Acredito que simulações suficientemente detalhadas e precisas de humanos seriam conscientes, no mesmo grau e pelas mesmas razões que os humanos são conscientes.29

É difícil colocar uma probabilidade nisso quando não está totalmente claro o que a afirmação significa, mas acredito que esta seja a melhor conclusão disponível, dado o estado da Filosofia da Mente acadêmica. Presumo que essa visão seja bastante comum, embora não universal, entre os filósofos da mente.30

Darei uma explicação abreviada do porquê, por meio de alguns experimentos mentais.

Experimento mental 1. Imagine que alguém, de alguma forma, substituísse um dos meus neurônios por um “neurônio digital”: um dispositivo elétrico, feito do material de que os computadores atuais são feitos, em vez do material de que meus neurônios são feitos. E, que gravasse informações de entrada de outros neurônios (talvez usando uma câmera para monitorar os vários sinais que eles estavam enviando) e, então, enviasse informações de saída para eles exatamente no mesmo padrão do neurônio antigo.

Se alguém fizesse isso comigo, eu não me comportaria de maneira diferente, nem teria como “perceber” a diferença.

Agora imagine que alguém fizesse o mesmo com todos os outros neurônios do meu cérebro, um por um — de modo que meu cérebro tivesse apenas “neurônios digitais” conectados mutuamente, recebendo sinais de entrada de meus olhos/ouvidos/, etc. e enviando sinais de saída para meus braços/pés/, etc. 

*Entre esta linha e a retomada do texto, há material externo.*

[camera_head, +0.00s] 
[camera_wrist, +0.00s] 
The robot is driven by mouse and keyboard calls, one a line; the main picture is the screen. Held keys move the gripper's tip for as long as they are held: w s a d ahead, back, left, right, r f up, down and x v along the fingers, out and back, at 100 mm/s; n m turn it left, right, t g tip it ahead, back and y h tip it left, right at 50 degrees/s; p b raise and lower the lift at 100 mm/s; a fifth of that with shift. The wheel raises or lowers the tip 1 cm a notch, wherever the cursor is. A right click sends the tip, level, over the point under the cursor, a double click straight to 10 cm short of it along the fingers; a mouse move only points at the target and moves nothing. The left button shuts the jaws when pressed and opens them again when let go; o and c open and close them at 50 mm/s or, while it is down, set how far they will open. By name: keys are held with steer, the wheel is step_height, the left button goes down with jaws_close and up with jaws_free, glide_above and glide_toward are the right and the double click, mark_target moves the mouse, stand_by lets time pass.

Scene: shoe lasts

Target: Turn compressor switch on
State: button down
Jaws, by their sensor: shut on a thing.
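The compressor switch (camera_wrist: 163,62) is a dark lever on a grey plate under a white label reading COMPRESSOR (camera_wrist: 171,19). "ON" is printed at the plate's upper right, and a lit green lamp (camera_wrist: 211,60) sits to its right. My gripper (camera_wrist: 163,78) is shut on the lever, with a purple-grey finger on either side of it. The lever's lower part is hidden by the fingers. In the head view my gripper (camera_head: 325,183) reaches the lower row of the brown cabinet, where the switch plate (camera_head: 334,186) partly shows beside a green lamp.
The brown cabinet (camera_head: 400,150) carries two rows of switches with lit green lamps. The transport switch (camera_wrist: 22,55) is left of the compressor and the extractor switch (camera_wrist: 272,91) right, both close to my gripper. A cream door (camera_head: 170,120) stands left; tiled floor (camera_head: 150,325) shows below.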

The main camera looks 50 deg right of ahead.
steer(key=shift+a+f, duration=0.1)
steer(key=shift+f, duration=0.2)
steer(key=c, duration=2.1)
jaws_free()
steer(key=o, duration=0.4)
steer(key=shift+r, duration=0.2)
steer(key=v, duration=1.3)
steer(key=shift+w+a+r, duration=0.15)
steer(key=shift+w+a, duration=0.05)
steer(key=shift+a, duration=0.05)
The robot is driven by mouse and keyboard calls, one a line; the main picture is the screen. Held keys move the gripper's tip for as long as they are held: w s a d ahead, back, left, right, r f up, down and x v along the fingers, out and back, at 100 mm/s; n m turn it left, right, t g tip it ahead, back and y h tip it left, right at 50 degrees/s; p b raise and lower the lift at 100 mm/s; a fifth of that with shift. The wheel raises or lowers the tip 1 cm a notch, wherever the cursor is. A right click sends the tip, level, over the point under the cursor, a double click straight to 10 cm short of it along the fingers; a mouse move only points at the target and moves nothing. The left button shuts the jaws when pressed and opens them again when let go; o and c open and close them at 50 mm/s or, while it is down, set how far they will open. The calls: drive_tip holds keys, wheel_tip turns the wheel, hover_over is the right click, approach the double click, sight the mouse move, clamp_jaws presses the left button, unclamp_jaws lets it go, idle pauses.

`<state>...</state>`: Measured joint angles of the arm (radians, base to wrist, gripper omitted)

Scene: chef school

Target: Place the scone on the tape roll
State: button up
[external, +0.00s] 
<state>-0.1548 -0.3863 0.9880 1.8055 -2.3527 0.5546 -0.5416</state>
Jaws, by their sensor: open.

Eu ainda não me comportaria de maneira diferente de forma alguma, ou de alguma maneira “perceberia” isso.

Enquanto você estivesse trocando todos os neurônios, eu não notaria nenhuma diminuição na clareza dos meus pensamentos. Hipótese: se eu percebesse essa diminuição, essa “percepção” me afetaria de maneiras que poderiam alterar meu comportamento. Por exemplo, eu poderia notar a perda de clareza nos meus pensamentos. Mas já especificamos que os sinais de entrada e saída do meu cérebro não se alterariam, o que significa que o meu comportamento não mudaria.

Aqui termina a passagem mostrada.